**YOUR GOAL:** Your task is to transcribe the records exactly, skipping every image.

**DATA SHOWN:**
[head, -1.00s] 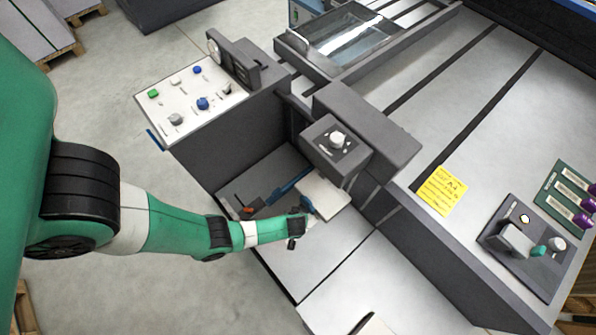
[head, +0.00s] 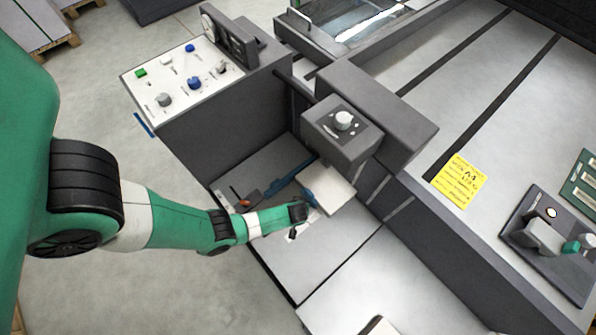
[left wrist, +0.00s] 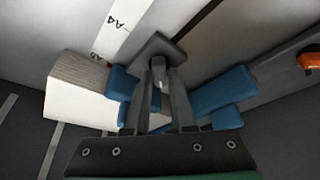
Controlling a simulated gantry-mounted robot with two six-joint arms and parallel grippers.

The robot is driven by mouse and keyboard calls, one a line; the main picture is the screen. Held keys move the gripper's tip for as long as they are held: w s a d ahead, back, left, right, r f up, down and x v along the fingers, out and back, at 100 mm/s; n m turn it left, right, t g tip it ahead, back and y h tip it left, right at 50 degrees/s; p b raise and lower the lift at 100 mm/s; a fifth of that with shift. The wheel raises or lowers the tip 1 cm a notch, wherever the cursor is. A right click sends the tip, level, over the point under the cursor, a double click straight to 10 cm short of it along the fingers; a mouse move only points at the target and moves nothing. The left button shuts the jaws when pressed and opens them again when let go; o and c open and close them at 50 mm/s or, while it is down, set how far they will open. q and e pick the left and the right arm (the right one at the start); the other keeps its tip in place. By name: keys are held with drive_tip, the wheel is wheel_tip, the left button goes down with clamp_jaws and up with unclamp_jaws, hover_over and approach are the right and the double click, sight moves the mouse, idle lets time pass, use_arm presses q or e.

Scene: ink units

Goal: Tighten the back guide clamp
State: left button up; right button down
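My left gripper (head: 296,226) reaches down into the tray beside the paper stack (head: 326,190). In the left wrist view its two fingers (left wrist: 163,80) point at a dark clamp plate (left wrist: 159,48) with a small grey knob (left wrist: 159,74). The knob sits between the fingertips; whether they press on it is not clear. Blue guide pieces (left wrist: 215,92) show on both sides of the fingers, and the stack's edge (left wrist: 75,105) is to the left. In the head view my gripper covers the clamp. My right gripper is in no view.
A white scale strip (left wrist: 118,28) marked A4 runs by the clamp. An orange handle (head: 243,203) lies farther left in the tray. A dark housing with a white knob (head: 343,120) overhangs the stack. A control panel (head: 180,78) stands behind on the left.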

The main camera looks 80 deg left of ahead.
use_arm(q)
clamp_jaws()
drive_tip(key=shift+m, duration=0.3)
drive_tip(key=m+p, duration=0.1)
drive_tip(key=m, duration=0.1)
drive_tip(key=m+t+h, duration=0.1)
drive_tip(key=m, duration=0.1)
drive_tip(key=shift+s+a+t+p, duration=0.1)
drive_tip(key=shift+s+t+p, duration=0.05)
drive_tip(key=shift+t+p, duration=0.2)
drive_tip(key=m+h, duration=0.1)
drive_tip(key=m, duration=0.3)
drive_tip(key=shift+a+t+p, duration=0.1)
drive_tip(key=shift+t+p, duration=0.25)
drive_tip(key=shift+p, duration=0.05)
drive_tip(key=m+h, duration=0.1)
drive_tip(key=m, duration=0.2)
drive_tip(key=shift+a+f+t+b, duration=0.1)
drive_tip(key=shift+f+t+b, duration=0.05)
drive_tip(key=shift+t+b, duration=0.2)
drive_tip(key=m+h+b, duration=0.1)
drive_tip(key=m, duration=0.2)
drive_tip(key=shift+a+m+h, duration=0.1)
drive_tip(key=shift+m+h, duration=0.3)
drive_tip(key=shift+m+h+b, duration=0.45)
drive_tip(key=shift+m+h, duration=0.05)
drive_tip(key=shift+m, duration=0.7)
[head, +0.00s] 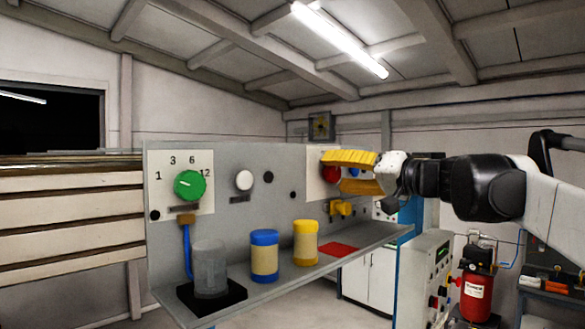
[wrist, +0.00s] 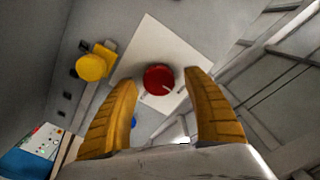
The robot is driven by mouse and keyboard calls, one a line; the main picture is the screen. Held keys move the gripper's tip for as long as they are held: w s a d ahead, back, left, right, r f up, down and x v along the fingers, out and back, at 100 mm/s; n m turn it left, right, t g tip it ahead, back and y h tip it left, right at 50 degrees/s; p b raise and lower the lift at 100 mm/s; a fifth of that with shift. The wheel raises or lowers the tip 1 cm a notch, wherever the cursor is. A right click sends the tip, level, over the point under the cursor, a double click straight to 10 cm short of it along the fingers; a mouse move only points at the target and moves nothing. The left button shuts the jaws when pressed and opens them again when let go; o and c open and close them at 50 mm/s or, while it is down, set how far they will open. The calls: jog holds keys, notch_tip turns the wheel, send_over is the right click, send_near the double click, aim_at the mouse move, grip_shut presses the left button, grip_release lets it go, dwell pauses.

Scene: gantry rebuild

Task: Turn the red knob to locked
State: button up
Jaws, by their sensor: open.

**TASK RESPONSE:**
[head, -1.00s] 
[head, +0.00s] 
[left wrist, +0.00s] 
Controlling a simulated gantry-mounted robot with two six-joint arms and parallel grippers.

The robot is driven by mouse and keyboard calls, one a line; the main picture is the screen. Held keys move the gripper's tip for as long as they are held: w s a d ahead, back, left, right, r f up, down and x v along the fingers, out and back, at 100 mm/s; n m turn it left, right, t g tip it ahead, back and y h tip it left, right at 50 degrees/s; p b raise and lower the lift at 100 mm/s; a fifth of that with shift. The wheel raises or lowers the tip 1 cm a notch, wherever the cursor is. A right click sends the tip, level, over the point under the cursor, a double click straight to 10 cm short of it along the fingers; a mouse move only points at the target and moves nothing. The left button shuts the jaws when pressed and opens them again when let go; o and c open and close them at 50 mm/s or, while it is down, set how far they will open. q and e pick the left and the right arm (the right one at the start); the other keeps its tip in place. By name: keys are held with drive_tip, the wheel is wheel_tip, the left button goes down with clamp_jaws and up with unclamp_jaws, hover_over and approach are the right and the double click, sight moves the mouse, idle lets time pass, use_arm presses q or e.

Scene: ink units

Goal: Tighten the back guide clamp
State: left button up; right button down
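My left gripper (head: 296,226) reaches down into the tray beside the paper stack (head: 326,190). In the left wrist view its two fingers (left wrist: 163,80) point at a dark clamp plate (left wrist: 159,48) with a small grey knob (left wrist: 159,74). The knob sits between the fingertips; whether they press on it is not clear. Blue guide pieces (left wrist: 215,92) show on both sides of the fingers, and the stack's edge (left wrist: 75,105) is to the left. In the head view my gripper covers the clamp. My right gripper is in no view.
A white scale strip (left wrist: 118,28) marked A4 runs by the clamp. An orange handle (head: 243,203) lies farther left in the tray. A dark housing with a white knob (head: 343,120) overhangs the stack. A control panel (head: 180,78) stands behind on the left.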

The main camera looks 80 deg left of ahead.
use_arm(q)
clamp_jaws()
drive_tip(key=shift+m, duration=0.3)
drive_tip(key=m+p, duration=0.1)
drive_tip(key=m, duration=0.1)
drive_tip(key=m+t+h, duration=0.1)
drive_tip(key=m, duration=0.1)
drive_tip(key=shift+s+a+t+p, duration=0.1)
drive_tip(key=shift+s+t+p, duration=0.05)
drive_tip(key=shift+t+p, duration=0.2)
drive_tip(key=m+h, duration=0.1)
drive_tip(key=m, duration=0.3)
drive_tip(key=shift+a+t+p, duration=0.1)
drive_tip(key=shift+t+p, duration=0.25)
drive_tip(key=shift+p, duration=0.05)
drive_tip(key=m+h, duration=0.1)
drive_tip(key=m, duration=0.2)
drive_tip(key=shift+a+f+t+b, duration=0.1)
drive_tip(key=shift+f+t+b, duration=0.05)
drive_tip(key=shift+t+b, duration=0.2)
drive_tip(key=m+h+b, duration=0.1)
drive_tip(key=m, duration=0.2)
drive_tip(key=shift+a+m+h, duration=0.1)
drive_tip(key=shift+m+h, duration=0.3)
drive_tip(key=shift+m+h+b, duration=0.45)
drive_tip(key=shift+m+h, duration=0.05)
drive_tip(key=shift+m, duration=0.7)
[head, +0.00s] 
[wrist, +0.00s] 
The robot is driven by mouse and keyboard calls, one a line; the main picture is the screen. Held keys move the gripper's tip for as long as they are held: w s a d ahead, back, left, right, r f up, down and x v along the fingers, out and back, at 100 mm/s; n m turn it left, right, t g tip it ahead, back and y h tip it left, right at 50 degrees/s; p b raise and lower the lift at 100 mm/s; a fifth of that with shift. The wheel raises or lowers the tip 1 cm a notch, wherever the cursor is. A right click sends the tip, level, over the point under the cursor, a double click straight to 10 cm short of it along the fingers; a mouse move only points at the target and moves nothing. The left button shuts the jaws when pressed and opens them again when let go; o and c open and close them at 50 mm/s or, while it is down, set how far they will open. The calls: jog holds keys, notch_tip turns the wheel, send_over is the right click, send_near the double click, aim_at the mouse move, grip_shut presses the left button, grip_release lets it go, dwell pauses.

Scene: gantry rebuild

Task: Turn the red knob to locked
State: button up
Jaws, by their sensor: open.

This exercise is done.